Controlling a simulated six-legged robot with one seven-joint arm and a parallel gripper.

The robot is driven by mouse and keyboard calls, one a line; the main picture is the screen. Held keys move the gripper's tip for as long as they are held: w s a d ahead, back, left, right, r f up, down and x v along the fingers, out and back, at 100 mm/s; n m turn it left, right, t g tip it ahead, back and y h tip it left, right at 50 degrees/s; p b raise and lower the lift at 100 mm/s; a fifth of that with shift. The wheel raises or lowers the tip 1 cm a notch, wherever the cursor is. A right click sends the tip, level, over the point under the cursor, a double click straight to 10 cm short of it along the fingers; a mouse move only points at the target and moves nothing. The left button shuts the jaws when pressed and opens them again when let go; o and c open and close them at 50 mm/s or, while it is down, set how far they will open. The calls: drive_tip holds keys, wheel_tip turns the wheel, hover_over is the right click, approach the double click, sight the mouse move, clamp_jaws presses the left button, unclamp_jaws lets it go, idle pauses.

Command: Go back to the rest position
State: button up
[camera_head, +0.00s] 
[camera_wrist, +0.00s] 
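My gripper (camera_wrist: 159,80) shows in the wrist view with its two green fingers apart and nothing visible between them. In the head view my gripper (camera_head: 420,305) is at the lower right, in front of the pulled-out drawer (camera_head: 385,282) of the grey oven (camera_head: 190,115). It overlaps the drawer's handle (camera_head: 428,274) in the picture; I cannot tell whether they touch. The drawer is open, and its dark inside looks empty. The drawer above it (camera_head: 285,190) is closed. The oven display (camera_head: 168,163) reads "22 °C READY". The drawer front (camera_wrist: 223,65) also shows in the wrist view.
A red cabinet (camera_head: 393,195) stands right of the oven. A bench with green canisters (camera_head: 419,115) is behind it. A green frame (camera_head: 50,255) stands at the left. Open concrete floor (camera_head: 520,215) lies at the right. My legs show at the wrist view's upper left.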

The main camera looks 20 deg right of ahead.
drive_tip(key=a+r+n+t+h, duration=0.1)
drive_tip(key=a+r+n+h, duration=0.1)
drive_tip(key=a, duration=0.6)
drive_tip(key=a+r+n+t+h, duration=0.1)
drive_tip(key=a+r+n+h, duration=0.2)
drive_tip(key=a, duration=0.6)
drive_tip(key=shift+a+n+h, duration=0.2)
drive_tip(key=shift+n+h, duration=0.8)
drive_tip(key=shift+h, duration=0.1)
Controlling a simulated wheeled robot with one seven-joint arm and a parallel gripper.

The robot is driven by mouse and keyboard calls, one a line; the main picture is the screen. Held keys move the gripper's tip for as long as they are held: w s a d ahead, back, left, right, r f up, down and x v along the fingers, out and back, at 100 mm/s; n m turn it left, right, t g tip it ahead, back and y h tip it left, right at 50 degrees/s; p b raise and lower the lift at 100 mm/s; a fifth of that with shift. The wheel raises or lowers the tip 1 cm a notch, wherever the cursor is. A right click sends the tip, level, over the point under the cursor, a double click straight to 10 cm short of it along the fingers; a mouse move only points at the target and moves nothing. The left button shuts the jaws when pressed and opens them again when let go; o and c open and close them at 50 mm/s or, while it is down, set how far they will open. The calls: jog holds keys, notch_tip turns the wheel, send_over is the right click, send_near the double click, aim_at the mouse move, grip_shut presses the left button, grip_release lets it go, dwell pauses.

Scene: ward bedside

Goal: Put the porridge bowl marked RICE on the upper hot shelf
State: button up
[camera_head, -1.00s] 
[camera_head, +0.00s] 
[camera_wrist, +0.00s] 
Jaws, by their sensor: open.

_ _ _ _ _

*What you are asked to do*. Output each entry precisely as given.

*Response*.
Controlling a simulated six-legged robot with one seven-joint arm and a parallel gripper.

The robot is driven by mouse and keyboard calls, one a line; the main picture is the screen. Held keys move the gripper's tip for as long as they are held: w s a d ahead, back, left, right, r f up, down and x v along the fingers, out and back, at 100 mm/s; n m turn it left, right, t g tip it ahead, back and y h tip it left, right at 50 degrees/s; p b raise and lower the lift at 100 mm/s; a fifth of that with shift. The wheel raises or lowers the tip 1 cm a notch, wherever the cursor is. A right click sends the tip, level, over the point under the cursor, a double click straight to 10 cm short of it along the fingers; a mouse move only points at the target and moves nothing. The left button shuts the jaws when pressed and opens them again when let go; o and c open and close them at 50 mm/s or, while it is down, set how far they will open. The calls: drive_tip holds keys, wheel_tip turns the wheel, hover_over is the right click, approach the double click, sight the mouse move, clamp_jaws presses the left button, unclamp_jaws lets it go, idle pauses.

Command: Go back to the rest position
State: button up
[camera_head, +0.00s] 
[camera_wrist, +0.00s] 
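My gripper (camera_wrist: 159,80) shows in the wrist view with its two green fingers apart and nothing visible between them. In the head view my gripper (camera_head: 420,305) is at the lower right, in front of the pulled-out drawer (camera_head: 385,282) of the grey oven (camera_head: 190,115). It overlaps the drawer's handle (camera_head: 428,274) in the picture; I cannot tell whether they touch. The drawer is open, and its dark inside looks empty. The drawer above it (camera_head: 285,190) is closed. The oven display (camera_head: 168,163) reads "22 °C READY". The drawer front (camera_wrist: 223,65) also shows in the wrist view.
A red cabinet (camera_head: 393,195) stands right of the oven. A bench with green canisters (camera_head: 419,115) is behind it. A green frame (camera_head: 50,255) stands at the left. Open concrete floor (camera_head: 520,215) lies at the right. My legs show at the wrist view's upper left.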

The main camera looks 20 deg right of ahead.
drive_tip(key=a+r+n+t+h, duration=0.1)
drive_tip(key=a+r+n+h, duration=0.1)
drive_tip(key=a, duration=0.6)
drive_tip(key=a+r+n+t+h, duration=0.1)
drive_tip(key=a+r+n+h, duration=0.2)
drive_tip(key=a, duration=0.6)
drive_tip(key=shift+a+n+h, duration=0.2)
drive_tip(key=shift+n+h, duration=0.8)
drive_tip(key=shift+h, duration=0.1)
Controlling a simulated wheeled robot with one seven-joint arm and a parallel gripper.

The robot is driven by mouse and keyboard calls, one a line; the main picture is the screen. Held keys move the gripper's tip for as long as they are held: w s a d ahead, back, left, right, r f up, down and x v along the fingers, out and back, at 100 mm/s; n m turn it left, right, t g tip it ahead, back and y h tip it left, right at 50 degrees/s; p b raise and lower the lift at 100 mm/s; a fifth of that with shift. The wheel raises or lowers the tip 1 cm a notch, wherever the cursor is. A right click sends the tip, level, over the point under the cursor, a double click straight to 10 cm short of it along the fingers; a mouse move only points at the target and moves nothing. The left button shuts the jaws when pressed and opens them again when let go; o and c open and close them at 50 mm/s or, while it is down, set how far they will open. The calls: jog holds keys, notch_tip turns the wheel, send_over is the right click, send_near the double click, aim_at the mouse move, grip_shut presses the left button, grip_release lets it go, dwell pauses.

Scene: ward bedside

Goal: Put the porridge bowl marked RICE on the upper hot shelf
State: button up
[camera_head, -1.00s] 
[camera_head, +0.00s] 
[camera_wrist, +0.00s] 
Jaws, by their sensor: open.

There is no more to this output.